Un elenco transversal de senadores presentó un proyecto de reforma constitucional que busca modificar el sistema electoral e introducir normas "anti discolaje" para disminuir la fragmentación del Congreso y favorecer la gobernabilidad del país. Se trata de un esfuerzo valioso, no sólo porque existe un amplio acuerdo —salvo unos pocos incumbentes— en la necesidad de abordar este problema, sino también porque alguien tenía que tomar la iniciativa ante la inacción de La Moneda (el presidente Boric prometió hace varios meses impulsar esta agenda: otra promesa incumplida).
Una vez conocido el proyecto, ha recibido dos tipos de críticas. De un lado, las que simplemente expresan de modo tosco o sutil la previsible incomodidad que todo esto supone para diversas facciones —o francas pymes políticas—, que lucran con la atomización imperante. Por ese motivo, dicho sea de paso, es digna de elogio la actitud de aquellos dirigentes cuyos partidos podrían verse afectados por la reforma y, no obstante, se atrevieron a promoverla (por ejemplo, los senadores Cruz-Coke y Lagos Weber).

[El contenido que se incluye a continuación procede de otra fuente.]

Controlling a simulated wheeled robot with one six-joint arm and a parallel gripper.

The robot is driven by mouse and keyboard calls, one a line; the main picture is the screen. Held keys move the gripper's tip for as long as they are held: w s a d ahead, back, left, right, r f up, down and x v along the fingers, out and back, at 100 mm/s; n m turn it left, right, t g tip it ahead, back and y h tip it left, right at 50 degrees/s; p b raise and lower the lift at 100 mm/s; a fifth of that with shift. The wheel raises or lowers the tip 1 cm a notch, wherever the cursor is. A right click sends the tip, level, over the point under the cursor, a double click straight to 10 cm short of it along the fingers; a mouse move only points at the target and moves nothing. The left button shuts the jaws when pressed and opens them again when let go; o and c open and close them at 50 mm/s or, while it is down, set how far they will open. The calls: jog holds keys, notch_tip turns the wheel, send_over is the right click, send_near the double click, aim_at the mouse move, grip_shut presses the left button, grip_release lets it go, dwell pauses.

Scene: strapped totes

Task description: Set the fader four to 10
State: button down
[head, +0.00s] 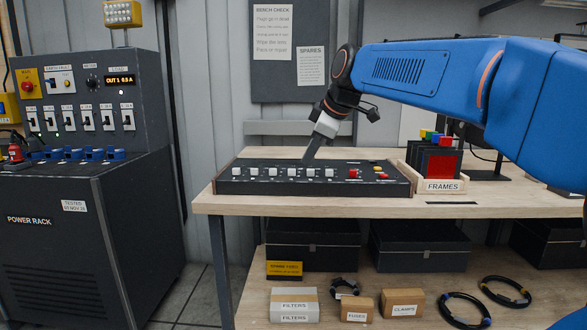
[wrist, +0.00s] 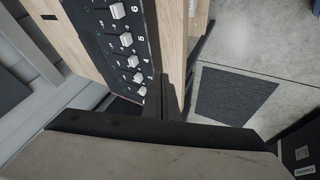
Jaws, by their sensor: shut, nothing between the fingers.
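The black fader console (head: 313,185) lies on the bench, with a row of white fader caps along its left and middle part. In the wrist view the console (wrist: 150,40) runs from top to lower middle. Its caps carry small numbers, and 6 is readable near the top. Fader four seems to be the white cap (wrist: 132,62) partway down the row, but its number is too small to be sure.
Red and yellow buttons (head: 353,174) sit at the console's right end. A wooden FRAMES rack (head: 443,186) stands on the bench just right of it. The power rack (head: 80,150) stands apart on the left. Boxes and cable coils lie on the lower shelf.

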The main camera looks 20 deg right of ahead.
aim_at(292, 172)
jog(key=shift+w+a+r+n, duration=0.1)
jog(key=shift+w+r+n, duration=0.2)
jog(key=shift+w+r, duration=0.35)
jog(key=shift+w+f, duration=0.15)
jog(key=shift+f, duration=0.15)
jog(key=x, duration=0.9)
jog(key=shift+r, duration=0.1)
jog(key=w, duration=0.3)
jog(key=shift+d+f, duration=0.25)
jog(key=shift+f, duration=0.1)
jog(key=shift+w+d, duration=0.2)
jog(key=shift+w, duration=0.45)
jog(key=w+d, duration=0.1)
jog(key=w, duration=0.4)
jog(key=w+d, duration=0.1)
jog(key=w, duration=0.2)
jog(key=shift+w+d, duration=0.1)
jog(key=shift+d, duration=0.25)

De otro lado, algunas objeciones apuntan a la eventual insuficiencia del proyecto presentado. Esto es, a la necesidad de añadirle otras reformas políticas, desde disminuir el número de parlamentarios hasta suprimir las disposiciones transitorias que lo acompañan. Esas medidas adicionales son más o menos plausibles según el caso —y toda tramitación legislativa permite mejorar un proyecto—, pero si se plantean como condición indispensable pecan de maximalismo. En virtud de la misma fragmentación que se quiere combatir, ya será una tarea titánica aprobar el humilde puñado de cambios propuestos. Cualquier ingrediente excesivamente polémico o novedoso tiende a favorecer el statu quo en este ámbito.
Quizá la única excepción al respecto sea la opinión según la cual sería inconveniente legislar sobre el régimen político sin antes resolver las deudas pendientes en materia de voto obligatorio, cuya sanción no se encuentra zanjada de forma definitiva y, por tanto, arriesga volver a discutirse antes de cada proceso electoral (como ya sucedió este año). Sin duda urge terminar con esa incertidumbre en la regulación de la obligatoriedad del sufragio. Sin embargo, debemos advertir que ésta apunta en la misma dirección que la reforma del sistema electoral: exigir a la política considerar a las grandes mayorías y no sólo a pequeños bolsones de votantes. Luego, lo lógico sería que ambas agendas avancen en paralelo. No son contradictorias. Son complementarias.
A fin de cuentas, consolidar el voto obligatorio y favorecer partidos más fuertes y cohesionados son dos caras de la misma moneda: evitar discursos y prácticas de nicho dañinas e irresponsables.